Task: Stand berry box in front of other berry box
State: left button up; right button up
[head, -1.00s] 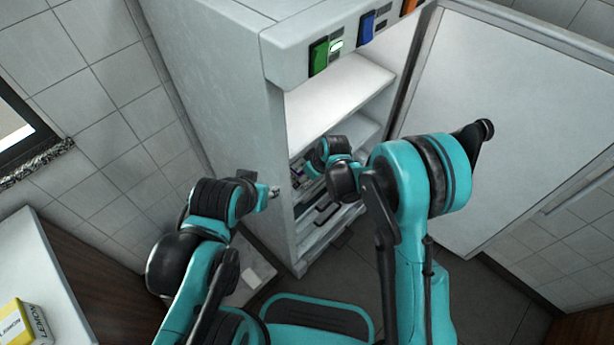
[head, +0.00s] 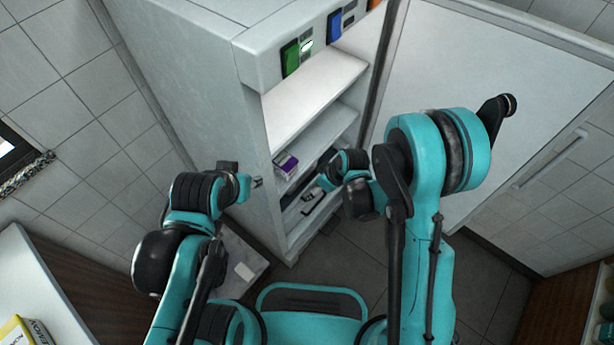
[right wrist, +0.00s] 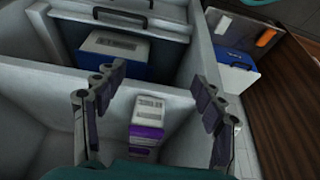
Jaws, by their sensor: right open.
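A purple and white box (head: 286,165) sits on a middle shelf of the open cabinet in the head view. The right wrist view shows purple and white packaging (right wrist: 147,131) between and beyond my right fingers; its bands may be one box or two close together. My right gripper (right wrist: 158,78) is open, with clear gaps between the fingers and the packaging. In the head view my right gripper (head: 313,196) is at the cabinet's opening, below and right of the box. My left gripper (head: 257,182) is outside the cabinet's left edge; its jaw opening is too small to judge.
The white cabinet (head: 190,90) has shelves, and its door (head: 480,110) stands open at the right. A yellow box (head: 18,333) is on the left counter (head: 35,285).

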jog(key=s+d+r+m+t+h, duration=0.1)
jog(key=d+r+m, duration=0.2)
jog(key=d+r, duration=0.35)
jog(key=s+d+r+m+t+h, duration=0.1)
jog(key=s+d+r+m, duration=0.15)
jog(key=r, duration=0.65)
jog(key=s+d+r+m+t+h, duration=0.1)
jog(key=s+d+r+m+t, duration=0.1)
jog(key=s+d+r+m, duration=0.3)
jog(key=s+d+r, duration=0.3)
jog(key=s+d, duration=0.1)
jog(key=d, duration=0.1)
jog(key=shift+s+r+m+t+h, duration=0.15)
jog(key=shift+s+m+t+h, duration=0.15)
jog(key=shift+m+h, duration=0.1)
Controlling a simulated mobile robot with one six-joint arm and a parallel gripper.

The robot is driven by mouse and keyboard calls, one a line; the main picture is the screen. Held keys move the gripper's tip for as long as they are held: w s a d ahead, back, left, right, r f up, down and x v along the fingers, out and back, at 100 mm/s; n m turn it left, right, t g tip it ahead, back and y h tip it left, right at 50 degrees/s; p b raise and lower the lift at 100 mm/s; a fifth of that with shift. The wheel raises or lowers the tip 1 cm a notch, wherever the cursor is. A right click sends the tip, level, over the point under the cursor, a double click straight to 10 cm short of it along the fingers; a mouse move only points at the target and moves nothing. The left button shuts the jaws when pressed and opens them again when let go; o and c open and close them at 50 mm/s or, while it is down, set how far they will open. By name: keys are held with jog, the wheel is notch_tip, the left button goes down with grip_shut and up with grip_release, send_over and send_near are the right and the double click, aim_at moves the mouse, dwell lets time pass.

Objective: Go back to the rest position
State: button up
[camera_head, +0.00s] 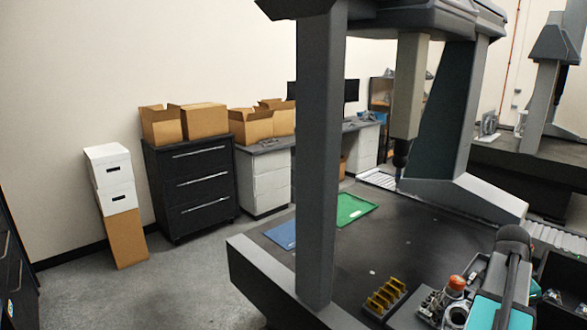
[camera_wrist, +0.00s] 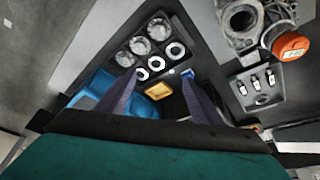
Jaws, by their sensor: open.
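My gripper (camera_wrist: 159,73) shows in the wrist view with its two dark fingers apart and nothing between them. It points at a black holder (camera_wrist: 178,66) with several round metal and white rings. In the head view my arm (camera_head: 514,262) reaches over the right front of the measuring table (camera_head: 405,233). The gripper's fingertips cannot be made out in that view.
An orange-topped part (camera_head: 457,284) and a yellow rack (camera_head: 385,297) stand near my arm. A grey gantry column (camera_head: 320,150) rises at the table's front. A green mat (camera_head: 354,208) and a blue mat (camera_head: 280,234) lie behind it. The floor (camera_head: 190,280) at left is clear.

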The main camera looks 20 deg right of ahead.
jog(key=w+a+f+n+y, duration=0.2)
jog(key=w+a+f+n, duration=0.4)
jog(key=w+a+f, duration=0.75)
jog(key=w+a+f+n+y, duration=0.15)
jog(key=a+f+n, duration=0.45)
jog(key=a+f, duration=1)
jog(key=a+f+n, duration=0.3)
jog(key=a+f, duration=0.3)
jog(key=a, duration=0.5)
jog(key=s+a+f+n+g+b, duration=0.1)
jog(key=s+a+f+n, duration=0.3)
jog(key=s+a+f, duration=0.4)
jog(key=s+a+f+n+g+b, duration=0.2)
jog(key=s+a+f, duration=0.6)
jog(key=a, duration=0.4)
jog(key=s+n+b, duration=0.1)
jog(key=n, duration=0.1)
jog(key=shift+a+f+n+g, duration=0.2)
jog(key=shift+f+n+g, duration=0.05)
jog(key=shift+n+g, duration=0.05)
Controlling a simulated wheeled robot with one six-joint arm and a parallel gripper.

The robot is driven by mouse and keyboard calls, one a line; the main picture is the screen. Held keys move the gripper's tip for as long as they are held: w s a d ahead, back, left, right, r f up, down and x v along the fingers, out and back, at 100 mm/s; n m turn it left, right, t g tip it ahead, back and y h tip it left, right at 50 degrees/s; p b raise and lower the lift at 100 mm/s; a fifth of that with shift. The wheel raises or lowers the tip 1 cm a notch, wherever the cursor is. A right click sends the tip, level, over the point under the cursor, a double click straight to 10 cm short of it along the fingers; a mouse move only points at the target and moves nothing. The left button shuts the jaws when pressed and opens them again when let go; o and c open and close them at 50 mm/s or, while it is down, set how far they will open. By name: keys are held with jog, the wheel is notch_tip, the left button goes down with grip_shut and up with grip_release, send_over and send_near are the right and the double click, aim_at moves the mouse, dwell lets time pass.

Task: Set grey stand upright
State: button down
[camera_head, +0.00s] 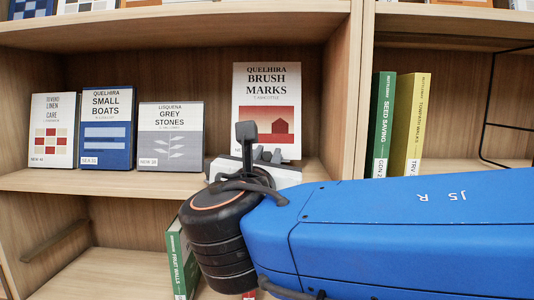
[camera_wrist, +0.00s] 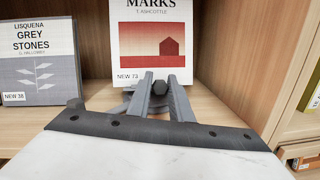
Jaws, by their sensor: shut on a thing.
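My gripper (camera_wrist: 161,80) reaches toward the shelf in front of the Brush Marks book (camera_wrist: 160,40). Its two grey fingers are shut on a small dark grey piece (camera_wrist: 160,88), which looks like part of the grey stand. The rest of the stand is hidden behind the fingers and gripper body, so I cannot tell whether it is upright or tilted. In the head view my gripper (camera_head: 271,153) is low in front of the same book, largely covered by my wrist, and the stand cannot be made out clearly.
Small Boats (camera_head: 107,128), Grey Stones (camera_head: 171,136) and a Linen Care book (camera_head: 52,130) stand to the left on the shelf. Green (camera_head: 383,125) and yellow (camera_head: 408,125) books stand right of the wooden divider (camera_head: 342,95). A green book (camera_head: 180,258) leans below.

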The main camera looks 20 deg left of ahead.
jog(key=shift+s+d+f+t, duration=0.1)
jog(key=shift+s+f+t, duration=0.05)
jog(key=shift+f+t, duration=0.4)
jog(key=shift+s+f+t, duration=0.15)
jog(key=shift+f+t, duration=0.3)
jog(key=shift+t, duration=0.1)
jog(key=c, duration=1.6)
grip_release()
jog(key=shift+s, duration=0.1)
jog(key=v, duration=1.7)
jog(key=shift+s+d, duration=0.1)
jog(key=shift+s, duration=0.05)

★ ★ ★ ★ ★

Aim - Find each line in the records holding the string "simulated" and show it.

The answer -
Controlling a simulated mobile robot with one six-joint arm and a parallel gripper.
Controlling a simulated wheeled robot with one six-joint arm and a parallel gripper.

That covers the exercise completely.